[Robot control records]
▼
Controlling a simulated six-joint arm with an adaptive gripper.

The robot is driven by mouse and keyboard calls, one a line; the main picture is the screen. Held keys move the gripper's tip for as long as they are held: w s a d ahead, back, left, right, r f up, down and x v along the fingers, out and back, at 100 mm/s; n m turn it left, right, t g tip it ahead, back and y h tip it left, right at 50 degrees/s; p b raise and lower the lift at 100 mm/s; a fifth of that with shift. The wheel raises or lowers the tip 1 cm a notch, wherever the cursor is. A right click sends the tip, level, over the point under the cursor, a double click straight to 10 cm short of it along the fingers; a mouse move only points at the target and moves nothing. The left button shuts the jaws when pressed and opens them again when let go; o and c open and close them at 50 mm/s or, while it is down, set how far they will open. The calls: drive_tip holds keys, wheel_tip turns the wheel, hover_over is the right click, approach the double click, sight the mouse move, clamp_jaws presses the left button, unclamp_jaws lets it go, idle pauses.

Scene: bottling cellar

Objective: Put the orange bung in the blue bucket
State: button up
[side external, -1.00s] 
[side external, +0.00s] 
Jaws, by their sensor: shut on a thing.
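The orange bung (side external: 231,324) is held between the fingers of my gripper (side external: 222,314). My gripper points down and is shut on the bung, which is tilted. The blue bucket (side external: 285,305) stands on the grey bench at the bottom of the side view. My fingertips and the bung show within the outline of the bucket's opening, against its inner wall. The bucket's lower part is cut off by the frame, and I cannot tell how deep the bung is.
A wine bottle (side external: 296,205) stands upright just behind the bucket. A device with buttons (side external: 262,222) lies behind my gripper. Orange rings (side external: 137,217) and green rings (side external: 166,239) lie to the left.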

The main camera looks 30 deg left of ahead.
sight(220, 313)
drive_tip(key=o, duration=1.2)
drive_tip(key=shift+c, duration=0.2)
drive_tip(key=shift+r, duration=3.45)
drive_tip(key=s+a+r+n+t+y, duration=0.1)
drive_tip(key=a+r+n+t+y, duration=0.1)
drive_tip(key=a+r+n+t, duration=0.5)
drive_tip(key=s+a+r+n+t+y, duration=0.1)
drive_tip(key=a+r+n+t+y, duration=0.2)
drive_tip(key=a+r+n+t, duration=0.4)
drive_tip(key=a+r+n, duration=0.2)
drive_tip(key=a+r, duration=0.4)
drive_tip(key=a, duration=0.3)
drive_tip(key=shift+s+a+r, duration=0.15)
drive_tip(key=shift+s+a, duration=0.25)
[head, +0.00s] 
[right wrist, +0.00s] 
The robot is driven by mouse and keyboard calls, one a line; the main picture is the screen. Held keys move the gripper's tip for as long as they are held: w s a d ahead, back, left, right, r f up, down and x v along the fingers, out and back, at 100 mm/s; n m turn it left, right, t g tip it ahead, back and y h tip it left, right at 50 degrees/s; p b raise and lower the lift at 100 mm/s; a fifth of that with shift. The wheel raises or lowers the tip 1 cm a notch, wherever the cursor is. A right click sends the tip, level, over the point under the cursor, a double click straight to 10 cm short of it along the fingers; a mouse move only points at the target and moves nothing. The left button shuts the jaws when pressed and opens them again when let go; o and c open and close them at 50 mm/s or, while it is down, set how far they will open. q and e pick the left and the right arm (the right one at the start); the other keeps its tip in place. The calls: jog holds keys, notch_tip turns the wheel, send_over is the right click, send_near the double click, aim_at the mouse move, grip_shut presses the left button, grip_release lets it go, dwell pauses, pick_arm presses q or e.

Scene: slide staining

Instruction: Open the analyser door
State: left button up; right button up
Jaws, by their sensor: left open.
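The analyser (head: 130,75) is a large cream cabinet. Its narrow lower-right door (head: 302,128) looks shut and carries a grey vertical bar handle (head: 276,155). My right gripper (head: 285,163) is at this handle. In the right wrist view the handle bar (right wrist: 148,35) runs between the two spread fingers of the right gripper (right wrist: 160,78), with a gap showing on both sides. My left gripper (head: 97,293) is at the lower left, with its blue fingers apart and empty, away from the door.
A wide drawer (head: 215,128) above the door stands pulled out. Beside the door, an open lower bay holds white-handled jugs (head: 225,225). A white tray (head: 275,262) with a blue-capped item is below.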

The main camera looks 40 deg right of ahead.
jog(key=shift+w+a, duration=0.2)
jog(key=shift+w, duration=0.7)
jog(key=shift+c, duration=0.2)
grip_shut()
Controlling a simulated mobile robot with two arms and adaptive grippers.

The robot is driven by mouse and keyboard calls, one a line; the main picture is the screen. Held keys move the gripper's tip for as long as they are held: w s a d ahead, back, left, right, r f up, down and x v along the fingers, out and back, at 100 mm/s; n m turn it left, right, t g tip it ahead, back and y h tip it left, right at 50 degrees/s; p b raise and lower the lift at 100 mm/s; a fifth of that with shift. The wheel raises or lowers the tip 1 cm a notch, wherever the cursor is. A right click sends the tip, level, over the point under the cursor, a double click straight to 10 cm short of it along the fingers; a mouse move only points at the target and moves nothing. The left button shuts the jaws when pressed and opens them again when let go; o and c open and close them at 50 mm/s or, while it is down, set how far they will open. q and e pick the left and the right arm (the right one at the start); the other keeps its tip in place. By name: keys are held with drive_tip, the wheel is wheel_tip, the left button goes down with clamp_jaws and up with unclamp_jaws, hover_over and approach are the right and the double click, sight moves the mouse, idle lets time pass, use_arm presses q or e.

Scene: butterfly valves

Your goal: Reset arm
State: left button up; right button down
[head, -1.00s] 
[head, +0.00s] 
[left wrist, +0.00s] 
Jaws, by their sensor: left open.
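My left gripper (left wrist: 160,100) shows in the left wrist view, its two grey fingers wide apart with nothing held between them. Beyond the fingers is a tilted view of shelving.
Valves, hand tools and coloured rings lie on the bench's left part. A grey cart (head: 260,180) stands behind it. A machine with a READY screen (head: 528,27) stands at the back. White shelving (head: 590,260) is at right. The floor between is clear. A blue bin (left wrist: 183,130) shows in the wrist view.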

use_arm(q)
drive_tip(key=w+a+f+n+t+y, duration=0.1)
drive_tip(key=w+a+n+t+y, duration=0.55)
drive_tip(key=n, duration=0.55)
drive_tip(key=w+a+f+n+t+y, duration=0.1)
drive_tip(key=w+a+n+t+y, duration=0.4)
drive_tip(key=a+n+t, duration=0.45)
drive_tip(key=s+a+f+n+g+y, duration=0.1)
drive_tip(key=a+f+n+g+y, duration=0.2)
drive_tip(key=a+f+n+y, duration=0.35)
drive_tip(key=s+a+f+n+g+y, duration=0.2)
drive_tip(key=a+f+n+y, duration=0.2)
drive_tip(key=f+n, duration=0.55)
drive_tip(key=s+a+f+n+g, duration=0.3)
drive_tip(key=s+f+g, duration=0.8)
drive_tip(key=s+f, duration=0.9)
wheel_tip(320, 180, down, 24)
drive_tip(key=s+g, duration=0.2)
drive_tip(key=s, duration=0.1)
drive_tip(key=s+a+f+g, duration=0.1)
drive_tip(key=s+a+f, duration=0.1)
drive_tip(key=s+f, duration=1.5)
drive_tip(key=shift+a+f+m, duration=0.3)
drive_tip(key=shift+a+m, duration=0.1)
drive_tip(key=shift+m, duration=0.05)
▲
:: EXERCISE REQUIREMENTS ::
Repeat the listing exactly, from its first line to its last.

:: RESPONSE TO THE EXERCISE ::
Controlling a simulated six-joint arm with an adaptive gripper.

The robot is driven by mouse and keyboard calls, one a line; the main picture is the screen. Held keys move the gripper's tip for as long as they are held: w s a d ahead, back, left, right, r f up, down and x v along the fingers, out and back, at 100 mm/s; n m turn it left, right, t g tip it ahead, back and y h tip it left, right at 50 degrees/s; p b raise and lower the lift at 100 mm/s; a fifth of that with shift. The wheel raises or lowers the tip 1 cm a notch, wherever the cursor is. A right click sends the tip, level, over the point under the cursor, a double click straight to 10 cm short of it along the fingers; a mouse move only points at the target and moves nothing. The left button shuts the jaws when pressed and opens them again when let go; o and c open and close them at 50 mm/s or, while it is down, set how far they will open. The calls: drive_tip holds keys, wheel_tip turns the wheel, hover_over is the right click, approach the double click, sight the mouse move, clamp_jaws presses the left button, unclamp_jaws lets it go, idle pauses.

Scene: bottling cellar

Objective: Put the orange bung in the blue bucket
State: button up
[side external, -1.00s] 
[side external, +0.00s] 
Jaws, by their sensor: shut on a thing.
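The orange bung (side external: 231,324) is held between the fingers of my gripper (side external: 222,314). My gripper points down and is shut on the bung, which is tilted. The blue bucket (side external: 285,305) stands on the grey bench at the bottom of the side view. My fingertips and the bung show within the outline of the bucket's opening, against its inner wall. The bucket's lower part is cut off by the frame, and I cannot tell how deep the bung is.
A wine bottle (side external: 296,205) stands upright just behind the bucket. A device with buttons (side external: 262,222) lies behind my gripper. Orange rings (side external: 137,217) and green rings (side external: 166,239) lie to the left.

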The main camera looks 30 deg left of ahead.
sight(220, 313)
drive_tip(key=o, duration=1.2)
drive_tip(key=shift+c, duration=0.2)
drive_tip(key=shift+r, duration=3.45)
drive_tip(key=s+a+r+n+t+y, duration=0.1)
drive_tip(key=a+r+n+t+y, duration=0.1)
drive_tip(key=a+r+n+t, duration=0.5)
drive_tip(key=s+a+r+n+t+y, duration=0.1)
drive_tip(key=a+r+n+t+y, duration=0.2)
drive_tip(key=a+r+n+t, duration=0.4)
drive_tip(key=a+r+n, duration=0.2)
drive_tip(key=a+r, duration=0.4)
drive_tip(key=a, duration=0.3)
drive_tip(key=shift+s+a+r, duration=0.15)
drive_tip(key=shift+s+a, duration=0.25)
[head, +0.00s] 
[right wrist, +0.00s] 
The robot is driven by mouse and keyboard calls, one a line; the main picture is the screen. Held keys move the gripper's tip for as long as they are held: w s a d ahead, back, left, right, r f up, down and x v along the fingers, out and back, at 100 mm/s; n m turn it left, right, t g tip it ahead, back and y h tip it left, right at 50 degrees/s; p b raise and lower the lift at 100 mm/s; a fifth of that with shift. The wheel raises or lowers the tip 1 cm a notch, wherever the cursor is. A right click sends the tip, level, over the point under the cursor, a double click straight to 10 cm short of it along the fingers; a mouse move only points at the target and moves nothing. The left button shuts the jaws when pressed and opens them again when let go; o and c open and close them at 50 mm/s or, while it is down, set how far they will open. q and e pick the left and the right arm (the right one at the start); the other keeps its tip in place. The calls: jog holds keys, notch_tip turns the wheel, send_over is the right click, send_near the double click, aim_at the mouse move, grip_shut presses the left button, grip_release lets it go, dwell pauses, pick_arm presses q or e.

Scene: slide staining

Instruction: Open the analyser door
State: left button up; right button up
Jaws, by their sensor: left open.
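The analyser (head: 130,75) is a large cream cabinet. Its narrow lower-right door (head: 302,128) looks shut and carries a grey vertical bar handle (head: 276,155). My right gripper (head: 285,163) is at this handle. In the right wrist view the handle bar (right wrist: 148,35) runs between the two spread fingers of the right gripper (right wrist: 160,78), with a gap showing on both sides. My left gripper (head: 97,293) is at the lower left, with its blue fingers apart and empty, away from the door.
A wide drawer (head: 215,128) above the door stands pulled out. Beside the door, an open lower bay holds white-handled jugs (head: 225,225). A white tray (head: 275,262) with a blue-capped item is below.

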The main camera looks 40 deg right of ahead.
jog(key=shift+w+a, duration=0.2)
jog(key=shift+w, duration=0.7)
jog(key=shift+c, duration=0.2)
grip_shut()
Controlling a simulated mobile robot with two arms and adaptive grippers.

The robot is driven by mouse and keyboard calls, one a line; the main picture is the screen. Held keys move the gripper's tip for as long as they are held: w s a d ahead, back, left, right, r f up, down and x v along the fingers, out and back, at 100 mm/s; n m turn it left, right, t g tip it ahead, back and y h tip it left, right at 50 degrees/s; p b raise and lower the lift at 100 mm/s; a fifth of that with shift. The wheel raises or lowers the tip 1 cm a notch, wherever the cursor is. A right click sends the tip, level, over the point under the cursor, a double click straight to 10 cm short of it along the fingers; a mouse move only points at the target and moves nothing. The left button shuts the jaws when pressed and opens them again when let go; o and c open and close them at 50 mm/s or, while it is down, set how far they will open. q and e pick the left and the right arm (the right one at the start); the other keeps its tip in place. By name: keys are held with drive_tip, the wheel is wheel_tip, the left button goes down with clamp_jaws and up with unclamp_jaws, hover_over and approach are the right and the double click, sight moves the mouse, idle lets time pass, use_arm presses q or e.

Scene: butterfly valves

Your goal: Reset arm
State: left button up; right button down
[head, -1.00s] 
[head, +0.00s] 
[left wrist, +0.00s] 
Jaws, by their sensor: left open.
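My left gripper (left wrist: 160,100) shows in the left wrist view, its two grey fingers wide apart with nothing held between them. Beyond the fingers is a tilted view of shelving.
Valves, hand tools and coloured rings lie on the bench's left part. A grey cart (head: 260,180) stands behind it. A machine with a READY screen (head: 528,27) stands at the back. White shelving (head: 590,260) is at right. The floor between is clear. A blue bin (left wrist: 183,130) shows in the wrist view.

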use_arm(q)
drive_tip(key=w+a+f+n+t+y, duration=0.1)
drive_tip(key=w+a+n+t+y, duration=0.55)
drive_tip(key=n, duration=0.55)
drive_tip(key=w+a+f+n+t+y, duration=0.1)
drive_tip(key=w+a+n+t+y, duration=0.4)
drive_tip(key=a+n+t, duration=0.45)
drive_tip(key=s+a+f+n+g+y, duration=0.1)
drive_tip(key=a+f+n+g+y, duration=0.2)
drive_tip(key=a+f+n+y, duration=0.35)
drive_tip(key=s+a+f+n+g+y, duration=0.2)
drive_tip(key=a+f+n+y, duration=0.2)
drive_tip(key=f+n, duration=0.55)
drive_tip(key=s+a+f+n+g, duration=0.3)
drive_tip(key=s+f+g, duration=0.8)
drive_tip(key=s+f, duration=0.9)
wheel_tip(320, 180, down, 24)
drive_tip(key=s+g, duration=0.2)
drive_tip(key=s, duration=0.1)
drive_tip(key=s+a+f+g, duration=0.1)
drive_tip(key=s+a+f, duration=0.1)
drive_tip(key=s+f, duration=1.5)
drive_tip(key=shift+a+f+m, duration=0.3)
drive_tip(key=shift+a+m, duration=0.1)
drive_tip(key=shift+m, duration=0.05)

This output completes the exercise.